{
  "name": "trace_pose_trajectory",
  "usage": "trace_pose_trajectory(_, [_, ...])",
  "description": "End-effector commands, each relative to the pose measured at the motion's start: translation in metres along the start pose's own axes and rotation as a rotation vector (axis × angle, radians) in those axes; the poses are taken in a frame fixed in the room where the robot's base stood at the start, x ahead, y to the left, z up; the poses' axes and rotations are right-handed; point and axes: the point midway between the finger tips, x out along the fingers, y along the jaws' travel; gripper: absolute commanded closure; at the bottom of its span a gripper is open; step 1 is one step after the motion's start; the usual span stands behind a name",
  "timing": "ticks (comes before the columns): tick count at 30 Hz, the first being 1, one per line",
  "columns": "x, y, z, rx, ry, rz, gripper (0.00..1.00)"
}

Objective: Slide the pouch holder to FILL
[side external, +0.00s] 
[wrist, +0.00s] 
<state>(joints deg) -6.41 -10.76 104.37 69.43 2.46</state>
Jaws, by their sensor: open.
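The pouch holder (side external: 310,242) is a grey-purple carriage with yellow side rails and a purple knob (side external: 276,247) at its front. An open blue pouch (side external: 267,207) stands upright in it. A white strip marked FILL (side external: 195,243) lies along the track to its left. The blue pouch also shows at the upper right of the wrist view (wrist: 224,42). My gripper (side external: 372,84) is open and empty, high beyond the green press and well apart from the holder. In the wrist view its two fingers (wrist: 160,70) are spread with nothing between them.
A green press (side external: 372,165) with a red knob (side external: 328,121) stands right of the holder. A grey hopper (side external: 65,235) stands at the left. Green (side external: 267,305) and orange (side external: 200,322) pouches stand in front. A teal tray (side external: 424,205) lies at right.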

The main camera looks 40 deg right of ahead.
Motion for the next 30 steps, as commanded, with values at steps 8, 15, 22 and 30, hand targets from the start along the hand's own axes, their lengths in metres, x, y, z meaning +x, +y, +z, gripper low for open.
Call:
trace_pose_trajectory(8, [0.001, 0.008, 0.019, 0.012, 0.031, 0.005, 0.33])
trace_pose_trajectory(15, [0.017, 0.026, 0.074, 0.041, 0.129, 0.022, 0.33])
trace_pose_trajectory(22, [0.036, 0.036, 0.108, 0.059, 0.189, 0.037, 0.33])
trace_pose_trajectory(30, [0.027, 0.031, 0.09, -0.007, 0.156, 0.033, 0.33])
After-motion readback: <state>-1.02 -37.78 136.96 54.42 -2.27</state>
=-=-=-=-=
◆ Job ◆
The lines from the one containing "ry, rz, gripper" to the one containing "<state>(joints deg) -6.41", both included, are to be extracted exactly; give no other line.

◆ Task result ◆
  "columns": "x, y, z, rx, ry, rz, gripper (0.00..1.00)"
}

Objective: Slide the pouch holder to FILL
[side external, +0.00s] 
[wrist, +0.00s] 
<state>(joints deg) -6.41 -10.76 104.37 69.43 2.46</state>

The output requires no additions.